Are more manufacturing jobs the win Trump claims?
The president has also been vocal in his assertion that tariffs will drive not only increased investment, but job growth.
While the U.S. did add 228,000 jobs in March, up from the revised 117,000 job increase in February, those numbers were before Trump's broad-based tariffs took effect in April. In the manufacturing industry, job growth remained relatively flat last month, adding only 1,000 jobs, according to the Bureau of Labor Statistics.
It remains to be seen if manufacturers will substantially increase hiring as a result of tariffs. Large-scale investments like TSMC's are said to come with the creation of thousands of jobs. At the same time, however, observers say unemployment overall could reach up to 4.7% by years' end, up from the current level of 4.2%, according to a CNBC report.

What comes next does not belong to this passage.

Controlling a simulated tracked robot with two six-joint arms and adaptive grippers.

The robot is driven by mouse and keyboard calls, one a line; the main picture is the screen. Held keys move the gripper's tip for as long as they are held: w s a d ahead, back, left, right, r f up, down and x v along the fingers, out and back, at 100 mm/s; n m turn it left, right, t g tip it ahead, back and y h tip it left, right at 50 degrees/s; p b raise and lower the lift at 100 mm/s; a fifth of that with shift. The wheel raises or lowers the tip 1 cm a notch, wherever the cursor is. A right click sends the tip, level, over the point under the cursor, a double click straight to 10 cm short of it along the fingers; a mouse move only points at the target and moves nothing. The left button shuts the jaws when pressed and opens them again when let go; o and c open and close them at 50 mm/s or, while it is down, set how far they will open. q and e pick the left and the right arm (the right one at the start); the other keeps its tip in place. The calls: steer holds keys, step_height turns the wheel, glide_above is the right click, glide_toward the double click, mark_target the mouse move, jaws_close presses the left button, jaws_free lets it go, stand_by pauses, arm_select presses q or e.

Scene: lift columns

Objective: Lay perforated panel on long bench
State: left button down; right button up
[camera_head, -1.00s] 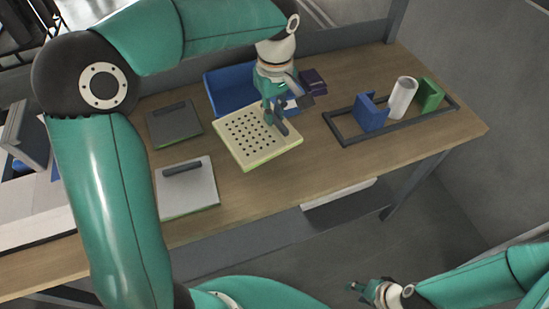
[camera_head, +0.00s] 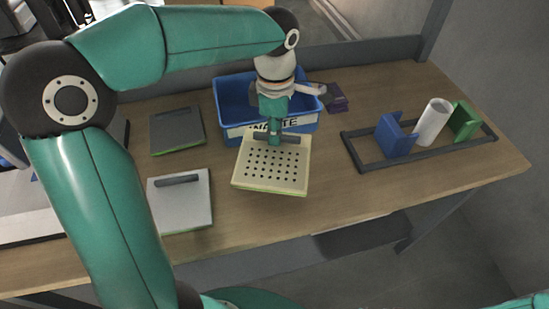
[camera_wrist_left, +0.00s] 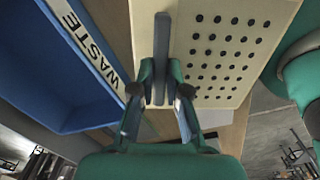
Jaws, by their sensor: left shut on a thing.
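The perforated panel (camera_head: 270,178) is a cream square plate with rows of dark holes and a dark bar handle along its far side. My left gripper (camera_head: 274,137) is shut on that handle, and the panel hangs from it over the middle of the long bench (camera_head: 330,200). I cannot tell how large the gap to the bench is. In the left wrist view, the fingers (camera_wrist_left: 159,80) pinch the handle (camera_wrist_left: 161,35) beside the holed face (camera_wrist_left: 225,55). My right gripper is out of view.
A blue bin labelled WASTE (camera_head: 228,112) stands just behind the panel. A dark plate (camera_head: 175,133) and a light grey plate (camera_head: 180,205) with handles lie to the left. A dark frame (camera_head: 425,155) at right holds blue, white and green pieces. Bench front-right is clear.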

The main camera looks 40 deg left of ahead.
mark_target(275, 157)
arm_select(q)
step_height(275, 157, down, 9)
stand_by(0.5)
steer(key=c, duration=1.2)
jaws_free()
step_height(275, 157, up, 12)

Further complicating the issue is that much like the size of the manufacturing economy, industry jobs have dropped steadily over the past several decades. Manufacturing employment has dropped from a high of more than 19 million jobs in 1979 to nearly 12.8 million in March 2025.
Fewer manufacturing jobs are needed today to produce the same amount of output, making the scale of success smaller, Lawrence said.
"If we were to eliminate the trade deficit by producing all those goods in the US, it would increase manufacturing employment by one to two percentage points. That's what success looks like," Lawrence said.
Economic policies need to adapt to meet the current state of demand, Lawrence said, rather than focus solely on trade.
"If you want to come up with solutions that really deal with the problems, and they are serious, of what people without college educations are earning and what left behind places that have lost manufacturing plants are doing, if you want to help them, you have to have policies specifically designed to meet the demand in the economy that is coming internally, rather than through international trade.”